■ **Task instructions**: Copy, from the entries below, each line in which the string "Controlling" appears.

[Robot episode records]
☆ ☆ ☆

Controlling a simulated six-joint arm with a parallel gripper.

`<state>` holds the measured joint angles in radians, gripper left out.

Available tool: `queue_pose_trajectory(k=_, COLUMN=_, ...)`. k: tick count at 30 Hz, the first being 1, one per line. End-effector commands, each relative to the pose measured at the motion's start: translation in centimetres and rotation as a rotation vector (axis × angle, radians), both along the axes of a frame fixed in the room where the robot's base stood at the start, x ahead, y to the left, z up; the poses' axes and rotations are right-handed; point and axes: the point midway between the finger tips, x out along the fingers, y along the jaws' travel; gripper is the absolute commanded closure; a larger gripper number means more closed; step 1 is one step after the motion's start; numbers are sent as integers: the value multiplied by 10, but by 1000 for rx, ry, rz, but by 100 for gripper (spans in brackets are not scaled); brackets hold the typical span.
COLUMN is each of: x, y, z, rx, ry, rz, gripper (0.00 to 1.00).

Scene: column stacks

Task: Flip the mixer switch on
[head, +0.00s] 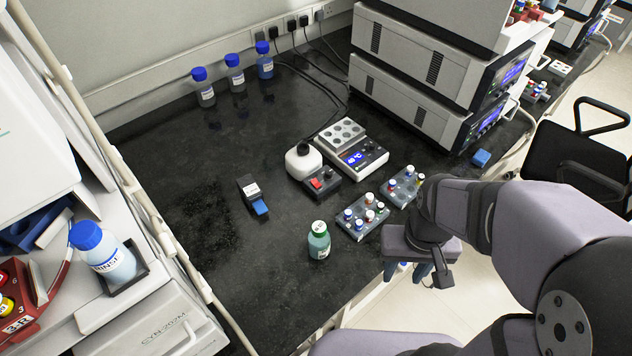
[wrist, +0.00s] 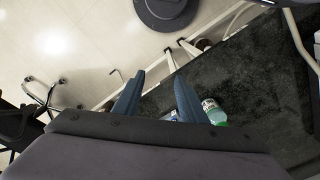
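The mixer (head: 304,163) stands near the middle of the bench in the head view, with a white rounded body and a black top. Its dark front box (head: 330,188) carries a red switch (head: 320,183); I cannot tell which way the switch is set. My gripper (head: 406,274) is beyond the bench's front edge, to the right of and nearer than the mixer, well apart from it. In the wrist view its two blue-grey fingers (wrist: 157,90) are apart with nothing between them. The mixer cannot be made out in the wrist view.
A heating block (head: 362,158) with a lit display adjoins the mixer on the right. Vial racks (head: 362,217) and a green bottle (head: 319,241) stand between mixer and front edge. A small blue-ended device (head: 252,195) lies left. Bare bench (head: 200,240) extends further left.

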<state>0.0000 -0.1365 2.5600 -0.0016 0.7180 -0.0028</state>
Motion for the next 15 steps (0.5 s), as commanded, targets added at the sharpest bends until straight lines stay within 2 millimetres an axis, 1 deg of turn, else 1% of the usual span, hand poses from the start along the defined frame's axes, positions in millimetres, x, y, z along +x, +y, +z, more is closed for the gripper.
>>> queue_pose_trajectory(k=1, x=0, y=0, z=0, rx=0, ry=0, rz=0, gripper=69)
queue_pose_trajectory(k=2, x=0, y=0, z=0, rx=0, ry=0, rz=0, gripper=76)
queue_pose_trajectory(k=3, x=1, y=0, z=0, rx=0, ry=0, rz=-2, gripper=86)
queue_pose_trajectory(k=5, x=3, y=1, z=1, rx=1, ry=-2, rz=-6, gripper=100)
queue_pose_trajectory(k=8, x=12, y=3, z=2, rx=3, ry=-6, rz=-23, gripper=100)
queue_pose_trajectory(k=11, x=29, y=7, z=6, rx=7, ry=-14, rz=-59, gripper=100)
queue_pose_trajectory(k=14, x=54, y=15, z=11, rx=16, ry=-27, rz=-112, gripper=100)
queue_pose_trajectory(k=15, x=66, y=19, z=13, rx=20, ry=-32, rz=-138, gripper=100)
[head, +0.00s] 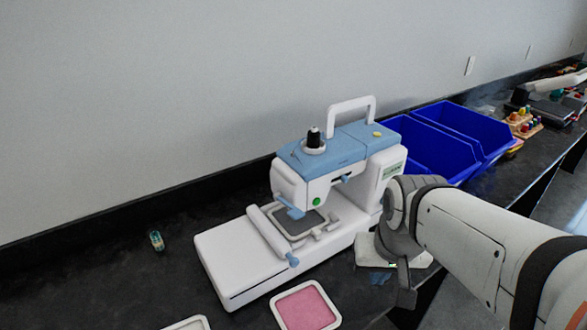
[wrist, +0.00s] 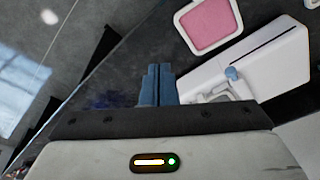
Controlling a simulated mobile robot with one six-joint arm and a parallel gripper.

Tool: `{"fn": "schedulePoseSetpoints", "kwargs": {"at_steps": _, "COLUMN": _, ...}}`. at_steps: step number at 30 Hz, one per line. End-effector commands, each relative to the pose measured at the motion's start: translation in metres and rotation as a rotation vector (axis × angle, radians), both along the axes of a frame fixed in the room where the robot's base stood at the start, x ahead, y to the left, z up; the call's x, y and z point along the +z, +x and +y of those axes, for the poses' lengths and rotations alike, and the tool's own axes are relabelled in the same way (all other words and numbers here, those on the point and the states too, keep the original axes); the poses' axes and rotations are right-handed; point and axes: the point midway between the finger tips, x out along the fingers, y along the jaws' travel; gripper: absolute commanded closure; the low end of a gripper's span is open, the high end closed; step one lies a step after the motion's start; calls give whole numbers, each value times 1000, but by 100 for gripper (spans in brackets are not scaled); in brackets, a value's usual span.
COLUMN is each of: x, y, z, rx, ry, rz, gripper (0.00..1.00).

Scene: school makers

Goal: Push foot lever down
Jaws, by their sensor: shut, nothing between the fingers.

☆ ☆ ☆

■ **Result of the task**:
Controlling a simulated six-joint arm with a parallel gripper.
Controlling a simulated mobile robot with one six-joint arm and a parallel gripper.

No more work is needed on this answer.